> [WRITTEN REQUEST]
Your task is to copy the stretch of lines in the records below that begins with the line containing "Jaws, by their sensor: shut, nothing" and ends with the line containing "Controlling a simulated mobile", exactly as written, with nothing added.

Rows from a dataset:
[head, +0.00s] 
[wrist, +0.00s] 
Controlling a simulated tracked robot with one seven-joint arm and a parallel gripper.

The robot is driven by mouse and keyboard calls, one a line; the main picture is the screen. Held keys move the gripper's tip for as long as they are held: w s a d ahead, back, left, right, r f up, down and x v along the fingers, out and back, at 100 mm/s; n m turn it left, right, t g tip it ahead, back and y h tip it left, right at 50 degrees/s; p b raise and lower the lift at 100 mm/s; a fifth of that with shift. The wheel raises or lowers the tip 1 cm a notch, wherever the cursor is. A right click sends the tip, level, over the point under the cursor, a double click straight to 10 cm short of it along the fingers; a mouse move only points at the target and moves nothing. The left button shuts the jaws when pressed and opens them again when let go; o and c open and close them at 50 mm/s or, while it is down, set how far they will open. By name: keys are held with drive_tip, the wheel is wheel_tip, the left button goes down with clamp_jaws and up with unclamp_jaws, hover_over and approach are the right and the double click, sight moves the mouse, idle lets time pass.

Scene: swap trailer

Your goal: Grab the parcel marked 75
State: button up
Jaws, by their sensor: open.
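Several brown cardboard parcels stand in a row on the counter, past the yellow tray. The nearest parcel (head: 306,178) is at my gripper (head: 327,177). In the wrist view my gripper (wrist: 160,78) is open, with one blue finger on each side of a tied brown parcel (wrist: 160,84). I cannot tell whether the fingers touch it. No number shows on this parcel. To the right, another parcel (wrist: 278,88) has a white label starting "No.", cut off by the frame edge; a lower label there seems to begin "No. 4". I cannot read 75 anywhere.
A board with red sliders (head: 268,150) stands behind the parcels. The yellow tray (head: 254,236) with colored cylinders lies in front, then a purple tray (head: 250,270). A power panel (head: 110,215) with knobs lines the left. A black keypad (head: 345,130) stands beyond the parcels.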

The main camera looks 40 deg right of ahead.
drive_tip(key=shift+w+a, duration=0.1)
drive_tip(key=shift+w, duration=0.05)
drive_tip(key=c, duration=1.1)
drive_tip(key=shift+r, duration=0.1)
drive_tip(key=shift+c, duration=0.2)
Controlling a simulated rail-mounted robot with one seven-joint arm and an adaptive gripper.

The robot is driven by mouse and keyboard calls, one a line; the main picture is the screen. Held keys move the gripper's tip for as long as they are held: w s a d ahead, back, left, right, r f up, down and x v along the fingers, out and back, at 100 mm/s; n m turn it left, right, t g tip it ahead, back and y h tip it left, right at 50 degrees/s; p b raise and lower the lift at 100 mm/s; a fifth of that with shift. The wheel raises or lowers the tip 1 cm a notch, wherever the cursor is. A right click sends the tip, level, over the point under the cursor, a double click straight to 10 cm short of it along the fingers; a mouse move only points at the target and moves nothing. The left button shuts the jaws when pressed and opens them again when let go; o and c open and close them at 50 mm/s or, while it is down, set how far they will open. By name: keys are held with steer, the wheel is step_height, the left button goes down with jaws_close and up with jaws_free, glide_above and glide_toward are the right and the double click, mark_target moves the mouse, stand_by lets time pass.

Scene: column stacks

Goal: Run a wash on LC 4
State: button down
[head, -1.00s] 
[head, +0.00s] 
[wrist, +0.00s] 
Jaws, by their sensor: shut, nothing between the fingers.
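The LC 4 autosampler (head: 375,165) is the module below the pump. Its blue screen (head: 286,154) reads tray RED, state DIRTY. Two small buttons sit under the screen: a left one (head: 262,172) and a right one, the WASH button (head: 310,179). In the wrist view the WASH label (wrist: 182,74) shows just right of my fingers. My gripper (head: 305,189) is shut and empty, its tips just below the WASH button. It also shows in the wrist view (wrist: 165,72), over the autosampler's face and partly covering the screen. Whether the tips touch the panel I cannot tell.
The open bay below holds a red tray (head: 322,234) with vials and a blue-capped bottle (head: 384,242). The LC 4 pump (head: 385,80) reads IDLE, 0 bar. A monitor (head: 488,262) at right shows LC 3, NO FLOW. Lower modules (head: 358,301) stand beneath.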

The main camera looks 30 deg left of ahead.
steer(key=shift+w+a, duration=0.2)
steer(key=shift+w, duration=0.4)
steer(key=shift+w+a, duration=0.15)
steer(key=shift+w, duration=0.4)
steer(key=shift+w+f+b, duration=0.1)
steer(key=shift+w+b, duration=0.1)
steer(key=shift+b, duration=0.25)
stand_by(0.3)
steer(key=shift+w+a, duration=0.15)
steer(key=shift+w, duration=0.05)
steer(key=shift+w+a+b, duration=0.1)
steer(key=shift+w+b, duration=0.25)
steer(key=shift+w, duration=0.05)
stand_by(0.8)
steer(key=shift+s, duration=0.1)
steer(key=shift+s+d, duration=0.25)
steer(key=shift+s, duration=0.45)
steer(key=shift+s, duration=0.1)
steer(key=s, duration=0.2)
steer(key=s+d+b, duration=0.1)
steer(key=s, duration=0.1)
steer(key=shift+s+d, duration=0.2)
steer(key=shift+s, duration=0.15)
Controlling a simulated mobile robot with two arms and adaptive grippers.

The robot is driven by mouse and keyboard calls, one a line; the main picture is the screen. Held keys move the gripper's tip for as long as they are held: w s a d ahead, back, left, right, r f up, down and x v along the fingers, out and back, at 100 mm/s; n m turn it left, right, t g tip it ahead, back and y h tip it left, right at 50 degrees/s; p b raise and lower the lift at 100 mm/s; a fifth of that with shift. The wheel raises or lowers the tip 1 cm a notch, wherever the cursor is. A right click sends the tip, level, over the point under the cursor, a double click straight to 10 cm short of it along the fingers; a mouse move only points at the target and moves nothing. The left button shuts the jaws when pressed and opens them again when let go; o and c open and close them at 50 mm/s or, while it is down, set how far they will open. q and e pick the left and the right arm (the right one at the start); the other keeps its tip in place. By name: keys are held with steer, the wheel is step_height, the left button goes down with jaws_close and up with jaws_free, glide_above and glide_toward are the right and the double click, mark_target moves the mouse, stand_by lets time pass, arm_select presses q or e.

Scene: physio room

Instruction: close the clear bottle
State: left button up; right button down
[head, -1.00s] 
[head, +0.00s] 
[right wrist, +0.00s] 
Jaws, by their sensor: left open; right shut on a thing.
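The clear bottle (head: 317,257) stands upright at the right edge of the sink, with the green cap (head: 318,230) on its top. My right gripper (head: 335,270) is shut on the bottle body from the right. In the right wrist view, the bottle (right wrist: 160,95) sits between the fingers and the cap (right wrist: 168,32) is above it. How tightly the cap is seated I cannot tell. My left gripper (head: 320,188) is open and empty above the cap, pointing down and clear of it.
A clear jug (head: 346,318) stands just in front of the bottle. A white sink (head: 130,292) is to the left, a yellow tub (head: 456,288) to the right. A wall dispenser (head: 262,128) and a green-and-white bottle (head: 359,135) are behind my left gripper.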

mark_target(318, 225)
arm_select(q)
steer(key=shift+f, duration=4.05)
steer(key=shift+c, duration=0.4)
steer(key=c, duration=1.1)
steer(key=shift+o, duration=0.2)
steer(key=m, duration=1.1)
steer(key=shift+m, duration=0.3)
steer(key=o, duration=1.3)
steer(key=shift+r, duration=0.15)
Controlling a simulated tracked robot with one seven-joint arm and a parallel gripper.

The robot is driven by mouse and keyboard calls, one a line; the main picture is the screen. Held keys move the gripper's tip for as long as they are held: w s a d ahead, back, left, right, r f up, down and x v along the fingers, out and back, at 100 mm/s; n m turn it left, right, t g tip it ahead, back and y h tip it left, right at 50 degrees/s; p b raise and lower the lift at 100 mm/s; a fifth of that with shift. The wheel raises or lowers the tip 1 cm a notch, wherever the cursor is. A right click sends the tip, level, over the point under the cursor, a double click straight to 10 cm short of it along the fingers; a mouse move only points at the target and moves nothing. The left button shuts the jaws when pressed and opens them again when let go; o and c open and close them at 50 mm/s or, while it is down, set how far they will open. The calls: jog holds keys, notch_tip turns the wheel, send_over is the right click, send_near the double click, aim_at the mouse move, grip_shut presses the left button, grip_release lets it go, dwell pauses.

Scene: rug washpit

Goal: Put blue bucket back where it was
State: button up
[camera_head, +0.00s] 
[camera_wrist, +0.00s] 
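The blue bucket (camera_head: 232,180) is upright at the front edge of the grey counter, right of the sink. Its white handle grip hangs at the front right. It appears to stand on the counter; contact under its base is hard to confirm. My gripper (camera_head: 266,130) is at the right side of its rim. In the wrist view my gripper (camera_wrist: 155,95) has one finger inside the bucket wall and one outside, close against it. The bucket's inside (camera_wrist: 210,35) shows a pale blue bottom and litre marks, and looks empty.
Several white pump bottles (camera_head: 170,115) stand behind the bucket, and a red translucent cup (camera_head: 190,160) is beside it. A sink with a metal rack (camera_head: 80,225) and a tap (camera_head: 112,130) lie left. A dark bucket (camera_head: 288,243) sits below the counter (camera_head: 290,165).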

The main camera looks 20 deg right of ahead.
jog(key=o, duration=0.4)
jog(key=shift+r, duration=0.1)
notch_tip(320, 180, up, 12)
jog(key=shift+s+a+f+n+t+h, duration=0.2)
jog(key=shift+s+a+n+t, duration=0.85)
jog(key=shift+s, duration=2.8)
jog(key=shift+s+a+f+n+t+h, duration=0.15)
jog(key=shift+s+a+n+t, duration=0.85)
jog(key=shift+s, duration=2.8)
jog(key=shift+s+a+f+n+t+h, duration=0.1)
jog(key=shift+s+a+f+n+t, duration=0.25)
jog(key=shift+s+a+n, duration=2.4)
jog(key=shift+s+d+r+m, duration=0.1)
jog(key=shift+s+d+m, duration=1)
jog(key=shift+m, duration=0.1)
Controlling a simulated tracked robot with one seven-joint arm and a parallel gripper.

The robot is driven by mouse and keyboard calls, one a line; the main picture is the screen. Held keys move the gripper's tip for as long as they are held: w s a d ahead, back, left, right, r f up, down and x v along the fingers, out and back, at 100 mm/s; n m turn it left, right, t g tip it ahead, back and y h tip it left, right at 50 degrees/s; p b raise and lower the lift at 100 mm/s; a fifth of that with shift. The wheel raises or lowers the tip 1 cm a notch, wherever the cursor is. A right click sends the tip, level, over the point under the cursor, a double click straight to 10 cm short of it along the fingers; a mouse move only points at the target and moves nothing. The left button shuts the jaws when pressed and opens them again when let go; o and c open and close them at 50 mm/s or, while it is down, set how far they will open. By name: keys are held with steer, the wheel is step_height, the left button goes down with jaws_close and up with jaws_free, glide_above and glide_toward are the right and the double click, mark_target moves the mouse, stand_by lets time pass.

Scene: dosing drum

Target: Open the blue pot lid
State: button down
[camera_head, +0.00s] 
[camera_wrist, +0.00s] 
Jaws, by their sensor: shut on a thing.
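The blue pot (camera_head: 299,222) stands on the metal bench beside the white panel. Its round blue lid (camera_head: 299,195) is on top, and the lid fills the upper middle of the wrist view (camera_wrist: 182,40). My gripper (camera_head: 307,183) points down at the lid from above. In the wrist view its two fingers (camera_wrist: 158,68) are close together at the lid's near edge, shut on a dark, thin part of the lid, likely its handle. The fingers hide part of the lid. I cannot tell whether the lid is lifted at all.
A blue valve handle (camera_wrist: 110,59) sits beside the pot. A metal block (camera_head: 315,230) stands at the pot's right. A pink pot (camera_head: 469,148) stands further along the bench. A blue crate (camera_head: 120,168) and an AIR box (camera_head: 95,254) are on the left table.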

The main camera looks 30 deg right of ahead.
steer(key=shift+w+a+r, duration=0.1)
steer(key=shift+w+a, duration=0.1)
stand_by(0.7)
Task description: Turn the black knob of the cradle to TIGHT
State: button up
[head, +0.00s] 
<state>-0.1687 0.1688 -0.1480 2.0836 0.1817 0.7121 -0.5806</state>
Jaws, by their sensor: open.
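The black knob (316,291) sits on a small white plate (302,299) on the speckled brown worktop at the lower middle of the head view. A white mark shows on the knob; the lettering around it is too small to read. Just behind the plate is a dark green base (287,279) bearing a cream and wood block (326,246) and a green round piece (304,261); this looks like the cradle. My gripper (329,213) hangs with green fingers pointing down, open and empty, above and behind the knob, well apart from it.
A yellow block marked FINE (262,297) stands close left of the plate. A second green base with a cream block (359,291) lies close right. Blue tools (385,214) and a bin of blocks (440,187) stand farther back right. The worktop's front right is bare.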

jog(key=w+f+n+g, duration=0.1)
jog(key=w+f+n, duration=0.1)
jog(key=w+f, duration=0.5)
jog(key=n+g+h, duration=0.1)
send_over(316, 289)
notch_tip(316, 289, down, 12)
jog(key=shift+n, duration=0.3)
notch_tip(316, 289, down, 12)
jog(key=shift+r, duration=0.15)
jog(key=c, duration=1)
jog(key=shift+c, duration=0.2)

> [WORKED SOLUTION]
Jaws, by their sensor: shut, nothing between the fingers.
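The LC 4 autosampler (head: 375,165) is the module below the pump. Its blue screen (head: 286,154) reads tray RED, state DIRTY. Two small buttons sit under the screen: a left one (head: 262,172) and a right one, the WASH button (head: 310,179). In the wrist view the WASH label (wrist: 182,74) shows just right of my fingers. My gripper (head: 305,189) is shut and empty, its tips just below the WASH button. It also shows in the wrist view (wrist: 165,72), over the autosampler's face and partly covering the screen. Whether the tips touch the panel I cannot tell.
The open bay below holds a red tray (head: 322,234) with vials and a blue-capped bottle (head: 384,242). The LC 4 pump (head: 385,80) reads IDLE, 0 bar. A monitor (head: 488,262) at right shows LC 3, NO FLOW. Lower modules (head: 358,301) stand beneath.

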The main camera looks 30 deg left of ahead.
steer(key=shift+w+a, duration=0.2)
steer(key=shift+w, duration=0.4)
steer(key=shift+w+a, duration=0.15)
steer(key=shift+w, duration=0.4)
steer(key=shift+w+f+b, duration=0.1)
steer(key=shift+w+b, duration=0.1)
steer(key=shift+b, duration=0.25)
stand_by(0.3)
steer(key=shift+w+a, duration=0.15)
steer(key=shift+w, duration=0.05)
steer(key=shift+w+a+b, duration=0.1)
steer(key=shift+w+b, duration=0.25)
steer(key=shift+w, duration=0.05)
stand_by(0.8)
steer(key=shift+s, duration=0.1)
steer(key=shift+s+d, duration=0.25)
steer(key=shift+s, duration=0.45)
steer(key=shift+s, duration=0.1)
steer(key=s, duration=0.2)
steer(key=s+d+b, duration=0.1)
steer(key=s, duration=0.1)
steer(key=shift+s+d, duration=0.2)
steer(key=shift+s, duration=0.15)
Controlling a simulated mobile robot with two arms and adaptive grippers.

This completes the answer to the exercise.